Task prompt:
Count how many lines of the data below contain the string "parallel"; the reply should be that number alone.

Robot state and action records:
────────

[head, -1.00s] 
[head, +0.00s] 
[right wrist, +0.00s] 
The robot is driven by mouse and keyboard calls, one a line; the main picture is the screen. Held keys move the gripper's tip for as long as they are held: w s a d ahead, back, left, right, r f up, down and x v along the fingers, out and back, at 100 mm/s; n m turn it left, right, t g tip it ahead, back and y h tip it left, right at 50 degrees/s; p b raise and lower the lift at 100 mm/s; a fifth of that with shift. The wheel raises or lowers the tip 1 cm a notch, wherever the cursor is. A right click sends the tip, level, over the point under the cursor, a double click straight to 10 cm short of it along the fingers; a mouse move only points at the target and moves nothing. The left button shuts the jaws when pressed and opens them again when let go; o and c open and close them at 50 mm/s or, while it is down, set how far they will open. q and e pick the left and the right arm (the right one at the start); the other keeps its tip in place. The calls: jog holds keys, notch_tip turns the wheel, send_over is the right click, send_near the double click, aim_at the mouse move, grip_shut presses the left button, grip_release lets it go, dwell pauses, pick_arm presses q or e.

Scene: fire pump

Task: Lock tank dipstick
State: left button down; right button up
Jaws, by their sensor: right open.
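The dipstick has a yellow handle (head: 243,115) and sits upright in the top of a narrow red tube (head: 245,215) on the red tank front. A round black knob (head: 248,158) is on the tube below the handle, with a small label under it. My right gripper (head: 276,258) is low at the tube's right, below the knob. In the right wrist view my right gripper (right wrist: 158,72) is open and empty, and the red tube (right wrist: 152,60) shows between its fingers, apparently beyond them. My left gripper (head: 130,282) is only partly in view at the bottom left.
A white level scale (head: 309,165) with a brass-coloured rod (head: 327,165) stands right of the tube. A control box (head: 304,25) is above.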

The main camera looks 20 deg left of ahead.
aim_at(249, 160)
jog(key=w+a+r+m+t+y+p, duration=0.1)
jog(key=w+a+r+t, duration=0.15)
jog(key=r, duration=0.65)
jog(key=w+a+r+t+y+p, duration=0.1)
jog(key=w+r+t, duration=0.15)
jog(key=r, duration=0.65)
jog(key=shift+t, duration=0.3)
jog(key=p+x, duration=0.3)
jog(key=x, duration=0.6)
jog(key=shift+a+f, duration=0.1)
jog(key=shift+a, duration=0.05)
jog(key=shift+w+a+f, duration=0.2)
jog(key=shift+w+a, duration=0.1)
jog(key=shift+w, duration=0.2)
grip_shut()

────────

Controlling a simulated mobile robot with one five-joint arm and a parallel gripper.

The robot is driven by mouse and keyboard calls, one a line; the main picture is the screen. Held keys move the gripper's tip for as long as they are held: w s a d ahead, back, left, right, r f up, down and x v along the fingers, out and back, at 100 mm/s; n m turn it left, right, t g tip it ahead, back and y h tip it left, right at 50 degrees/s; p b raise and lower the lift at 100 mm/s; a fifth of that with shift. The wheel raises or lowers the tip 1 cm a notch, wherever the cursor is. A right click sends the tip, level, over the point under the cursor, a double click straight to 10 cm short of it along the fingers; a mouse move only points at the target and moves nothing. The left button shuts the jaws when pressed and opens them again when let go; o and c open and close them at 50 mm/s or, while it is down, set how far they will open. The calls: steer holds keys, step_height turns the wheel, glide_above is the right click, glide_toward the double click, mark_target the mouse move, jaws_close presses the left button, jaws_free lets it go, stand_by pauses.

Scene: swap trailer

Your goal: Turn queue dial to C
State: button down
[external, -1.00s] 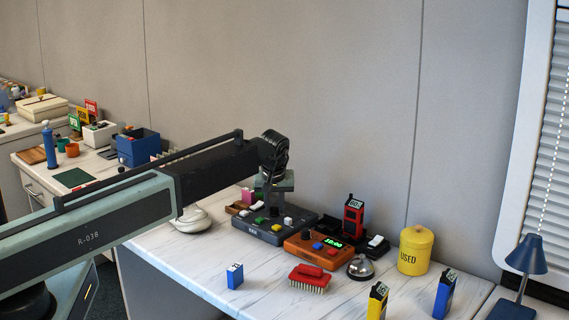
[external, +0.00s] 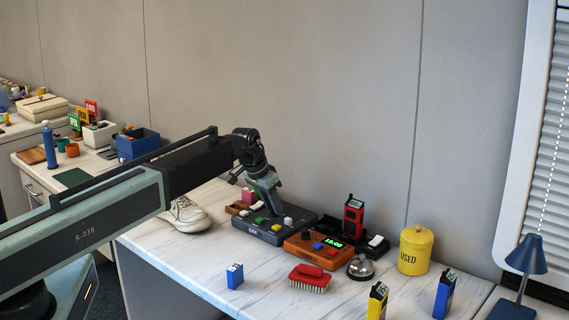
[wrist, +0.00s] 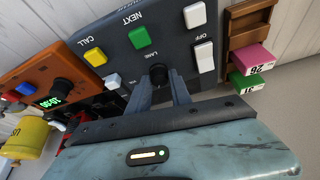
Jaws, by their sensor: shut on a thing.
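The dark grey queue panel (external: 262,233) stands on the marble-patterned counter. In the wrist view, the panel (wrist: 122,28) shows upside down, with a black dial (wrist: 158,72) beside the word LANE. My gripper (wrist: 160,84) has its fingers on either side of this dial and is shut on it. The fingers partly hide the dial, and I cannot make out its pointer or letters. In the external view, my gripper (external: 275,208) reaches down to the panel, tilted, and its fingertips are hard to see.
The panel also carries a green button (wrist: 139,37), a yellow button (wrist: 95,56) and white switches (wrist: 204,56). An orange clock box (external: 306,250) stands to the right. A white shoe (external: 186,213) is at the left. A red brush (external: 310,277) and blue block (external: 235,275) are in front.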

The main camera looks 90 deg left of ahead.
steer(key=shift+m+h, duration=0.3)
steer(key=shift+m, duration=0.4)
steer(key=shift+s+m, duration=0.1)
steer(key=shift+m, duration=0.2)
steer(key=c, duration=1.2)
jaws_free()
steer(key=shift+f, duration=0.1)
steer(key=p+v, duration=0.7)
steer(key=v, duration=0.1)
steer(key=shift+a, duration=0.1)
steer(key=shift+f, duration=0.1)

────────

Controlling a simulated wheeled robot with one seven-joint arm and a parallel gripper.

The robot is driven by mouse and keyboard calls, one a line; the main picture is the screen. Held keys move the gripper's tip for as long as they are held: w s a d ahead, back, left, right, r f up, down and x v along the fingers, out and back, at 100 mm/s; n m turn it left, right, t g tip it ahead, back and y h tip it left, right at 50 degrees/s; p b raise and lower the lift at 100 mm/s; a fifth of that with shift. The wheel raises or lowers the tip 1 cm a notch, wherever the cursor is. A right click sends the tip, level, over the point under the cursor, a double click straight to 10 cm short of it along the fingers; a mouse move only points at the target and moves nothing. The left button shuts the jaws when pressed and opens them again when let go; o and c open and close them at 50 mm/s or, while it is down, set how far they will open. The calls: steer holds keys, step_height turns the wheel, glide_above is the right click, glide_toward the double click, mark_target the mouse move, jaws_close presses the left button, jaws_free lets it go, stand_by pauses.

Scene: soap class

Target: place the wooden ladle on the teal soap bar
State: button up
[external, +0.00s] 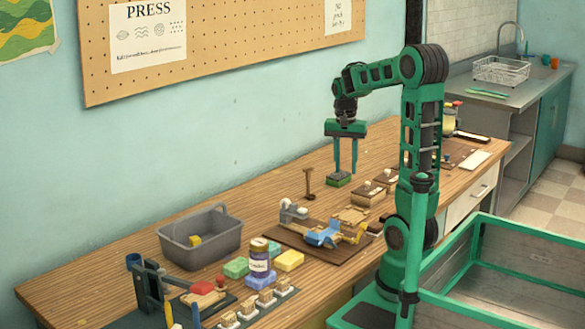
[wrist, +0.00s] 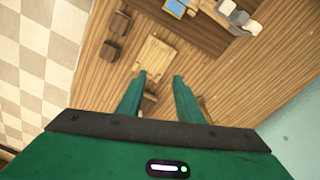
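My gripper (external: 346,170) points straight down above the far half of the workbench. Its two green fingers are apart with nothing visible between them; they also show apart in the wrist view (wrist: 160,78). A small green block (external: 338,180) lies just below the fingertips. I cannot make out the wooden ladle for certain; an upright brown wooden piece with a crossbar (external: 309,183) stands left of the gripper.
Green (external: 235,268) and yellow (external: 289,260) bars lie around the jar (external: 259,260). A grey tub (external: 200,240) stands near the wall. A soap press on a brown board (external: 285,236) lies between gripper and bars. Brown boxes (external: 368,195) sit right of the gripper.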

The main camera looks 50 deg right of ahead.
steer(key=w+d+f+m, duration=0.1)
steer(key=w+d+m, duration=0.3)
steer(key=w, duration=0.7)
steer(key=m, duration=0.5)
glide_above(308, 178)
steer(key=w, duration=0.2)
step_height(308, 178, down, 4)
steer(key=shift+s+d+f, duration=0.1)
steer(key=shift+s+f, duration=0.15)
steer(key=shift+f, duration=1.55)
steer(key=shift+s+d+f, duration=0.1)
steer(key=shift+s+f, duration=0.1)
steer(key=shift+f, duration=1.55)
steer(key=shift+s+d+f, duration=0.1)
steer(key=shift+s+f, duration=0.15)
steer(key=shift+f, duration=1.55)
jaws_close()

────────

In response:
2